FilterPath(PathNot(PathType(MyStruct{})), Comparer(proto.Equal))

For examples 1 and 2 you would use some other Path filter function that matches the root of the tree (instead of PathType).

[dsnet]

In issue #75, we discussed how func(cmp.Path) bool and func(interface{}) bool doesn't compose well. Given PathNot, you would also define ValueNot for symmetry. However, PathNot and ValueNot do not compose well for the same reasons discussed earlier.

The benefit of FilterPriority is that it accomplishes a "not" filter without needing to know how the filter was constructed.

[dnephin]

we discussed how func(cmp.Path) bool and func(interface{}) bool doesn't compose well. Given PathNot, you would also define ValueNot for symmetry. However, PathNot and ValueNot do not compose well for the same reasons discussed earlier.
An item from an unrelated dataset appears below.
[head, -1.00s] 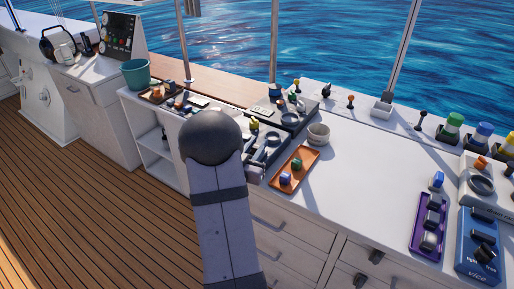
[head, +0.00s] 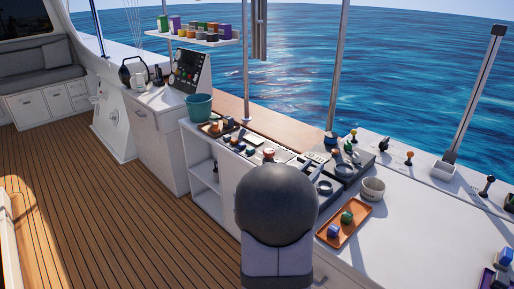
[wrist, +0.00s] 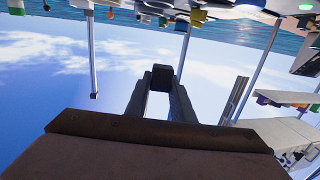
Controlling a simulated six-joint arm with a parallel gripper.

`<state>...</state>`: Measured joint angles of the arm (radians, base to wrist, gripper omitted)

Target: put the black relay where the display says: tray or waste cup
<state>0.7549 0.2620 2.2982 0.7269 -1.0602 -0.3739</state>
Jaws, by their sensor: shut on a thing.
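My gripper (wrist: 160,90) shows in the wrist view, its two fingers shut on a small black block, the black relay (wrist: 162,77), at their tips. The wrist view is upside down, with sky behind the block. In the head view my arm's dark round joint hides the gripper and the relay. An orange-brown tray (head: 352,228) holds a blue and a green piece, right of my arm. A pale cup (head: 373,189) stands just behind the tray. A small device with a screen (head: 316,157) sits farther back on the counter; its text is too small to read.
A teal bucket (head: 200,107) and a dark control panel (head: 190,70) stand at the left. Small levers (head: 409,157) line the window edge. The white counter right of the cup is largely clear.
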I thought about that a bit more, and I'm not really seeing the problem. There are two interfaces:

• "path filter": func(Path) bool
• options: Option

For the majority of cases a simple path filter seems to be appropriate. In the rare case when you want to filter by something more than paths you can create something that returns Option instead of a path filter.

PathNot and ValueNot can be composed using FilterPath as long as ValueNot returns an Option:

func Something() Option {
    return FilterPath(PathNot(x), ValueNot(y))
}

Any reason that won't work?

Edit: I believe FilterValues() already exists as a way to turn ValueNot into an Option

The benefit of FilterPriority is that it accomplishes a "not" filter without needing to know how the filter was constructed.

Possibly just me, but "not this path" seems easier to understand than a list of filter priorities. "not path" can be understood in isolation, it doesn't depend on other filters and options. To understand FilterPriority you have to first figure out what paths/values would match every previous Option in the list.